Reproduce the records below in full and word for word, excluding pictures.

━━━ Record list

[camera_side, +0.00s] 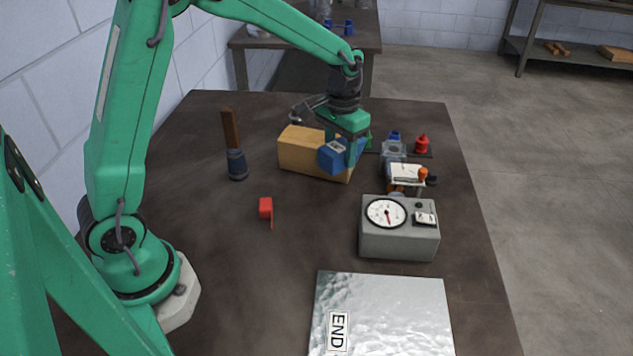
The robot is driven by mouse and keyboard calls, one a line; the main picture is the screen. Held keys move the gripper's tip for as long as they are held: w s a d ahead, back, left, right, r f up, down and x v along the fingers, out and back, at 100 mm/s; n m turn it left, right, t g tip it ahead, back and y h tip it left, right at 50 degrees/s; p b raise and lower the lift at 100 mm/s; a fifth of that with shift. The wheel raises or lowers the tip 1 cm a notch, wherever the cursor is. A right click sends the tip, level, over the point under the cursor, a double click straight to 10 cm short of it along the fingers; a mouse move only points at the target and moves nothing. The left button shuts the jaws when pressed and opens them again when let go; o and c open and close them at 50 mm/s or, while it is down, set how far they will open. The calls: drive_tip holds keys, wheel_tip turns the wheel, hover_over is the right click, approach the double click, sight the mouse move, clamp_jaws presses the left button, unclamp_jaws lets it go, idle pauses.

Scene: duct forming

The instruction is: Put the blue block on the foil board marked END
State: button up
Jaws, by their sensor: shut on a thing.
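The blue block (333,157) is tilted in the jaws of my gripper (343,143), at the far middle of the table. My gripper is shut on it. The block overlaps the right end of a tan wooden block (300,151) in the picture; I cannot tell whether they touch. The foil board (400,305) lies flat at the near edge of the view, silvery and crinkled, with a white END label at its lower left. Its near edge is cut off by the frame. My gripper is well beyond the board.
A grey gauge box (400,245) stands between my gripper and the foil board. A small clamp-like device (404,178), a red piece (421,144) and a blue piece (394,136) are at right. A dark-handled brush (236,160) and red item (266,208) stand left.

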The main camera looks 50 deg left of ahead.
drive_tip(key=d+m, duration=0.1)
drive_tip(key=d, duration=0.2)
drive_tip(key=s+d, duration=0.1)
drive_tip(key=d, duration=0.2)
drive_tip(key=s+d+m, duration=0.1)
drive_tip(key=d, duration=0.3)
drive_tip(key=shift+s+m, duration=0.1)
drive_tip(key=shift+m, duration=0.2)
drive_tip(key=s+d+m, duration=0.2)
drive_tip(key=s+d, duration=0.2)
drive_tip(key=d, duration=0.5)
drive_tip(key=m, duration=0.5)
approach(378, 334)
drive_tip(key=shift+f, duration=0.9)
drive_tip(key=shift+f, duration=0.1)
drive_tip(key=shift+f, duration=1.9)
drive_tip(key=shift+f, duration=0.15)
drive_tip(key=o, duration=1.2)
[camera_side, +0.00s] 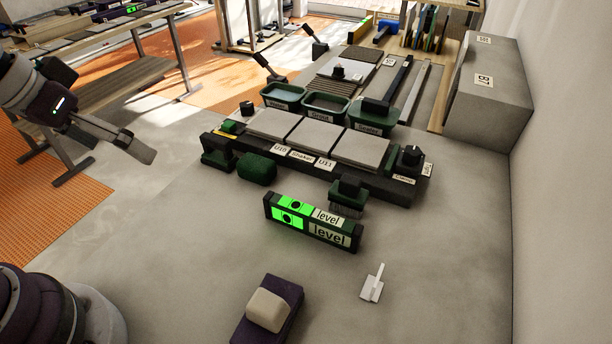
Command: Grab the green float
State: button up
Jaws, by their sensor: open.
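A dark block with a raised handle-like top, which looks like the green float (217,155), stands on the grey floor at the left end of the long black tray. Its green is hard to make out at this size. A dark green sponge-like block (257,168) lies just to its right, in front of the tray. My gripper (128,142) is at the left of the picture, above the floor and well apart from the float. It is open, with nothing visible between its fingers.
The black tray (393,190) holds several pale tiles. A brush (347,197), a green-lit level (334,235), a small white trowel (373,288) and a purple-based block (262,330) are nearer the camera. Green tubs (284,98) stand behind. The floor between gripper and float looks clear.

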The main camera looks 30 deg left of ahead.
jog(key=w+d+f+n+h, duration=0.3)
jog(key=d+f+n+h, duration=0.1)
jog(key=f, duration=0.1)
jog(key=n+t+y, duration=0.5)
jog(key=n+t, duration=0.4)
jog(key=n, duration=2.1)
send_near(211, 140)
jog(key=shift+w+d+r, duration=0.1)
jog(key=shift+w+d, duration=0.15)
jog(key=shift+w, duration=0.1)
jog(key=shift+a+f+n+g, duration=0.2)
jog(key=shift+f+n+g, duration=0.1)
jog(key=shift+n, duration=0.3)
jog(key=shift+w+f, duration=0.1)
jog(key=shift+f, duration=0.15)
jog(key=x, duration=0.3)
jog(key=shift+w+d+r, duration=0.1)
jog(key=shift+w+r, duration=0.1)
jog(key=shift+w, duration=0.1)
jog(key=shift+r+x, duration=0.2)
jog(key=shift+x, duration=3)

━━━━━━

(Exercise result):
[camera_side, +0.00s] 
The robot is driven by mouse and keyboard calls, one a line; the main picture is the screen. Held keys move the gripper's tip for as long as they are held: w s a d ahead, back, left, right, r f up, down and x v along the fingers, out and back, at 100 mm/s; n m turn it left, right, t g tip it ahead, back and y h tip it left, right at 50 degrees/s; p b raise and lower the lift at 100 mm/s; a fifth of that with shift. The wheel raises or lowers the tip 1 cm a notch, wherever the cursor is. A right click sends the tip, level, over the point under the cursor, a double click straight to 10 cm short of it along the fingers; a mouse move only points at the target and moves nothing. The left button shuts the jaws when pressed and opens them again when let go; o and c open and close them at 50 mm/s or, while it is down, set how far they will open. The calls: drive_tip holds keys, wheel_tip turns the wheel, hover_over is the right click, approach the double click, sight the mouse move, clamp_jaws presses the left button, unclamp_jaws lets it go, idle pauses.

Scene: duct forming

The instruction is: Put the blue block on the foil board marked END
State: button up
Jaws, by their sensor: shut on a thing.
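The blue block (333,157) is tilted in the jaws of my gripper (343,143), at the far middle of the table. My gripper is shut on it. The block overlaps the right end of a tan wooden block (300,151) in the picture; I cannot tell whether they touch. The foil board (400,305) lies flat at the near edge of the view, silvery and crinkled, with a white END label at its lower left. Its near edge is cut off by the frame. My gripper is well beyond the board.
A grey gauge box (400,245) stands between my gripper and the foil board. A small clamp-like device (404,178), a red piece (421,144) and a blue piece (394,136) are at right. A dark-handled brush (236,160) and red item (266,208) stand left.

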The main camera looks 50 deg left of ahead.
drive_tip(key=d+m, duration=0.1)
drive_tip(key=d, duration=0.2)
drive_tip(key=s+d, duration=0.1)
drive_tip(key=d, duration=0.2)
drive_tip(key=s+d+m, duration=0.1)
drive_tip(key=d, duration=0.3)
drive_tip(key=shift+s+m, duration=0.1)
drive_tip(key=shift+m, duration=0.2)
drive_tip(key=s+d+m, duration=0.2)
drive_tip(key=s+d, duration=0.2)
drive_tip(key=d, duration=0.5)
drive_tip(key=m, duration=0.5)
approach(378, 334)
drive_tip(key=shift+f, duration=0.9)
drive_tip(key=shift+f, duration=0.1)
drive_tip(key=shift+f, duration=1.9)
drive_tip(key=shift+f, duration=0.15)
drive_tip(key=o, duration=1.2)
[camera_side, +0.00s] 
Command: Grab the green float
State: button up
Jaws, by their sensor: open.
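A dark block with a raised handle-like top, which looks like the green float (217,155), stands on the grey floor at the left end of the long black tray. Its green is hard to make out at this size. A dark green sponge-like block (257,168) lies just to its right, in front of the tray. My gripper (128,142) is at the left of the picture, above the floor and well apart from the float. It is open, with nothing visible between its fingers.
The black tray (393,190) holds several pale tiles. A brush (347,197), a green-lit level (334,235), a small white trowel (373,288) and a purple-based block (262,330) are nearer the camera. Green tubs (284,98) stand behind. The floor between gripper and float looks clear.

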The main camera looks 30 deg left of ahead.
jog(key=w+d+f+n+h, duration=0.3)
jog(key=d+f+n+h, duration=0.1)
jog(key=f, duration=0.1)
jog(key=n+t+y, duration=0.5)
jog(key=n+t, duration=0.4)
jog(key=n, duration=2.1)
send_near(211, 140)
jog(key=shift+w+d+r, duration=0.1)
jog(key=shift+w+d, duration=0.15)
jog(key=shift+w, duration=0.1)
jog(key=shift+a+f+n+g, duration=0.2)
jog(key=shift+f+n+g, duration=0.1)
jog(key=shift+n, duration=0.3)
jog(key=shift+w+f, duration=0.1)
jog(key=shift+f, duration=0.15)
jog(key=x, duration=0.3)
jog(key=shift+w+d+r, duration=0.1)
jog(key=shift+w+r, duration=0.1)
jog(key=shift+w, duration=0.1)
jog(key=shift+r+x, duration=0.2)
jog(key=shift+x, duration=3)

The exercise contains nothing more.